W. David Perkins, Numismatist
Centennial, CO
Cell 303-902-5366


We also have a reminder about the JRCS Hall of Fame:

 Nominations for the JRCS Hall of Fame class of 2017 are now open.

The membership is encouraged to send nominations for the Hall of Fame at any time. You can nominate candidates for either the veteran (those who contributed before the advent of JRCS) or the modern (those who have been members of JRCS) categories. Please include any pertinent information about the nominee that you feel necessary. Nominees will then be voted on by the HOF committee and the inductees will be announced at the annual meeting at the ANA convention in the summer. We look forward to seeing your nominations!

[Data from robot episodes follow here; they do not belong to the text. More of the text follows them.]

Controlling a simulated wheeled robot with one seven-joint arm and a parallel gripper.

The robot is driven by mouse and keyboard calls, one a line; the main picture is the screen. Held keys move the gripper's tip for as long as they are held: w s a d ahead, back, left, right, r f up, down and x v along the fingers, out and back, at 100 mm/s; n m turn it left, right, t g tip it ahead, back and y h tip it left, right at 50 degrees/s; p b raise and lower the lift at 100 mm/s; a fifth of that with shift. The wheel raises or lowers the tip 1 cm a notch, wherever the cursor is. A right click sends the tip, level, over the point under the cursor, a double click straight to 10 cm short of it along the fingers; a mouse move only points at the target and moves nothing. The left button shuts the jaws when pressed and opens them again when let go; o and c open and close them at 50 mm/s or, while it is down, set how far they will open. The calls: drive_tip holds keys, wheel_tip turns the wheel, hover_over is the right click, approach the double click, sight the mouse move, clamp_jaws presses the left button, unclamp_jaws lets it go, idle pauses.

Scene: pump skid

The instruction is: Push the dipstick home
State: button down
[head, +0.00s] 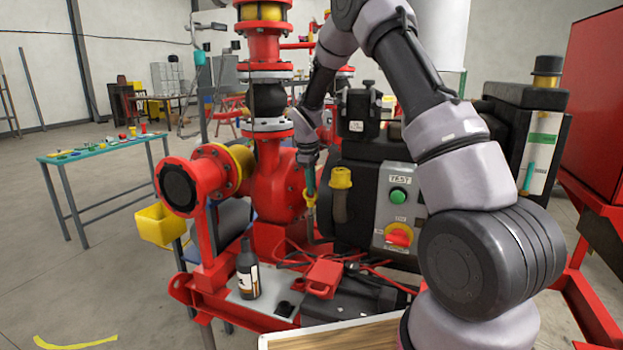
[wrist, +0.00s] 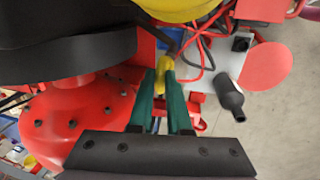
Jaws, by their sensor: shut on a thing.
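The dipstick's yellow handle (head: 310,199) shows at the lower tip of my gripper (head: 310,182), left of the dark motor-side housing. In the wrist view the yellow handle (wrist: 163,68) lies between the teal fingertips of my gripper (wrist: 162,80). The jaws are shut on it, one finger on each side. Below the handle, a thin dark tube (head: 312,228) runs down towards the skid. How far the dipstick sits in the tube is hidden by the handle and fingers.
A yellow-capped filler pipe (head: 341,178) stands close to the right of my gripper. The red pump casing (head: 278,195) is close on the left. A TEST control box (head: 398,210) is further right. A dark bottle (head: 247,270) stands on the skid plate, with red cables nearby.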

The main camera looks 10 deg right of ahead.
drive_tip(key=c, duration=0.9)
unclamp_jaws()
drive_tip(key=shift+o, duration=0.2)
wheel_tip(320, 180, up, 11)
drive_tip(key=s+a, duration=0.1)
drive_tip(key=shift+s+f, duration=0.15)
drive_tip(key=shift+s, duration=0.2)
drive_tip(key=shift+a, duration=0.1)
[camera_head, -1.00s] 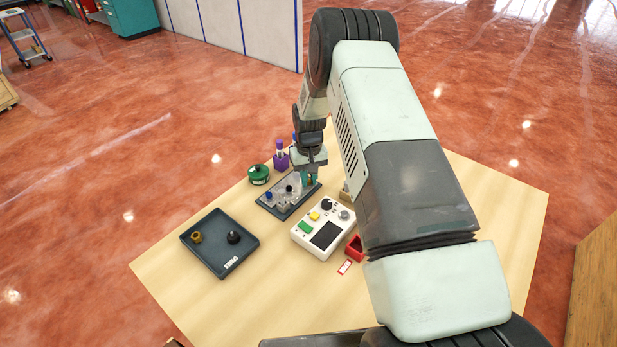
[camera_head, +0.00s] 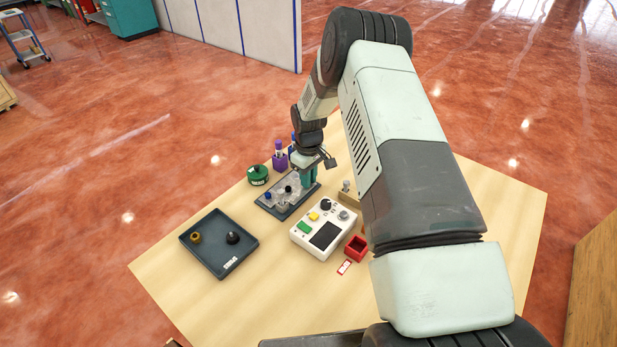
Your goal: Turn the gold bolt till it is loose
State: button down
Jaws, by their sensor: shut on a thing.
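My gripper (camera_head: 309,178) points down over the right back corner of the dark dispenser base plate (camera_head: 268,210). Its teal fingertips are close together, shut on a thing low at the plate. That thing is hidden by the fingers; its place fits the gold bolt, but I cannot see the bolt itself. On the plate, left of my gripper, are clear parts, one with a blue top (camera_head: 268,196) and one with a black top (camera_head: 288,189). A brass-coloured round piece (camera_head: 195,238) lies in the dark tray (camera_head: 208,262) at the left.
A black knob-like piece (camera_head: 233,238) is also in the tray. A white control box (camera_head: 304,242) with buttons stands in front of the plate, and a red open box (camera_head: 356,248) beside it. A green round container (camera_head: 258,175) and a purple holder (camera_head: 280,162) stand behind.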

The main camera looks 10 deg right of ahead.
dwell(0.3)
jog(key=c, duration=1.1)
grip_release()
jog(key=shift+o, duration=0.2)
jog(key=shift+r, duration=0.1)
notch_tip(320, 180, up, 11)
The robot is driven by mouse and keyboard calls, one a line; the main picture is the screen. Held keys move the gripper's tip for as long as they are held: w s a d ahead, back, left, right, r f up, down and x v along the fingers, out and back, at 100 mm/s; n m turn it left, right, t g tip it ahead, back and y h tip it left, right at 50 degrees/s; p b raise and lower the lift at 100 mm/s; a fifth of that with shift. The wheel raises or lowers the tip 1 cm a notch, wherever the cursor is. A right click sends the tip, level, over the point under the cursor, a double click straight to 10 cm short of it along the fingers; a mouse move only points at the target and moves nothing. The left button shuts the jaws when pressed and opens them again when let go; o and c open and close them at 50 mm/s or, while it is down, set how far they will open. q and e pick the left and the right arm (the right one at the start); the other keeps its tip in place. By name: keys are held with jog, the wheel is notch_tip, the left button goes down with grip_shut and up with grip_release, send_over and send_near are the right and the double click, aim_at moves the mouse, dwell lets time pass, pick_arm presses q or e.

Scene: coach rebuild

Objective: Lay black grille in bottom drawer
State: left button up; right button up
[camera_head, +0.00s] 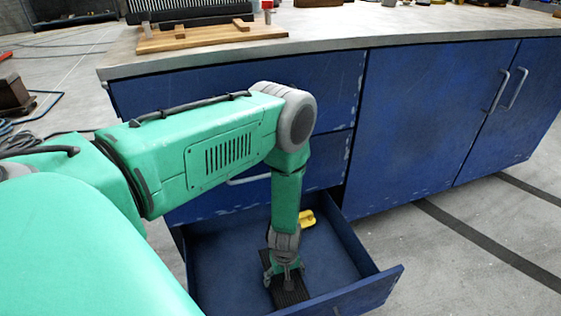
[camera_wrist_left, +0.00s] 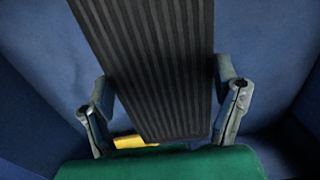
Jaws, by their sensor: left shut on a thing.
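The bottom drawer (camera_head: 345,232) of the blue cabinet is pulled open. My left gripper (camera_head: 284,278) reaches straight down into it. The black grille (camera_head: 290,296) is in the drawer, partly hidden under my gripper in the head view. In the left wrist view the ribbed black grille (camera_wrist_left: 150,60) runs between the two fingers of my left gripper (camera_wrist_left: 165,100), which is shut on it. I cannot tell whether the grille touches the drawer floor. My right gripper is in neither view.
A yellow object (camera_head: 307,218) lies in the drawer behind my gripper, and it shows in the left wrist view (camera_wrist_left: 134,141). The cabinet's worktop (camera_head: 330,27) above carries a wooden board (camera_head: 205,36) and other items. The drawer floor to the left is clear.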

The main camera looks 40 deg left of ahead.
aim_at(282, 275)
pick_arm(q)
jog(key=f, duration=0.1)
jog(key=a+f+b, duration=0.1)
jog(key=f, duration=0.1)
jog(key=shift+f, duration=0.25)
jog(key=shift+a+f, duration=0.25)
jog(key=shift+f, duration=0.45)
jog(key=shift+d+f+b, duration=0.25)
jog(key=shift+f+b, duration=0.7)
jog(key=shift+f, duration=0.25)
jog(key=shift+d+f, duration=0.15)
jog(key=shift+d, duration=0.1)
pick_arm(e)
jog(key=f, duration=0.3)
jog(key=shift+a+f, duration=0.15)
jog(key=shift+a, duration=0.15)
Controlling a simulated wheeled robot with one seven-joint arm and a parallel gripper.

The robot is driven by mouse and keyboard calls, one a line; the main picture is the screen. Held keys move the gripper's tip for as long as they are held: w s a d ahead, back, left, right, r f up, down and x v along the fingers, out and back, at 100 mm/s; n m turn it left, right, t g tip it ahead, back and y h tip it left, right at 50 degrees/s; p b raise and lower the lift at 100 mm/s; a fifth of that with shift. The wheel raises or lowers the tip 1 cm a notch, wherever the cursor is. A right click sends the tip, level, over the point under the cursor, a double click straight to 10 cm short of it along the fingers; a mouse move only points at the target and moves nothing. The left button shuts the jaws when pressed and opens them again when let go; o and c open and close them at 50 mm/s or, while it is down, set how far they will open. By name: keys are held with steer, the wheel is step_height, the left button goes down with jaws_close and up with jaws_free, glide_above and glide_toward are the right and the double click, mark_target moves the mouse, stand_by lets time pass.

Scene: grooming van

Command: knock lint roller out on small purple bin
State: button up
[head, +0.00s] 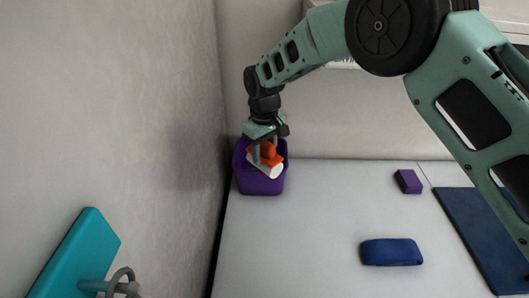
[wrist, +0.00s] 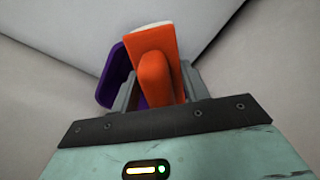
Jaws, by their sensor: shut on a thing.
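The lint roller has an orange body (head: 268,152) and a white roll (head: 273,170). My gripper (head: 266,155) is shut on it. In the wrist view the orange part (wrist: 157,75) sits between the two fingers, with a pale strip at its far end. The small purple bin (head: 259,187) stands on the white surface in the back left corner. The roller is held over the bin's opening, tilted, with its white end toward the bin's front rim. I cannot tell whether it touches the rim. The bin also shows left of the roller in the wrist view (wrist: 114,75). The bin's inside is mostly hidden.
The wall (head: 130,120) is close on the left of the bin. A dark blue block (head: 391,252), a small purple block (head: 408,181) and a blue mat (head: 482,235) lie to the right. A teal panel (head: 76,258) stands at the lower left. The surface's middle is clear.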

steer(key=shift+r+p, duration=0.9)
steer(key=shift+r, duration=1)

Please forward your nominations to bkaroleff(at) or to jrnewsletter(at)

Sunday, March 19, 2017

JR Newsletter: 19 March 2017 (336)

Barry Sunshine wrote:

I read last week's JR Newsletter article about attributing an 1834 capped bust half dime to the half dime book.

Its pretty cool that collectors have more time to do this research compared to dealers.

Here is my story.

I really never found a 1832 capped bust dime for my registry set that I really loved. Well, I came across a dealer website that had a 1832 JR-3 in PCGS 66. When I looked at the coin closely I thought it looked like a really nice coin and the price of the coin was reasonably priced. So I asked to have it shipped to me. I later matched plates to the Lovejoy coin – lot 125. Also, in reviewing the prices realized and I noticed that this coin realized more than any other mint state capped bust coin from 1831 on except one. So in the end I was able to attribute the coin and acquired a very high grade example. I believe it’s the finest known.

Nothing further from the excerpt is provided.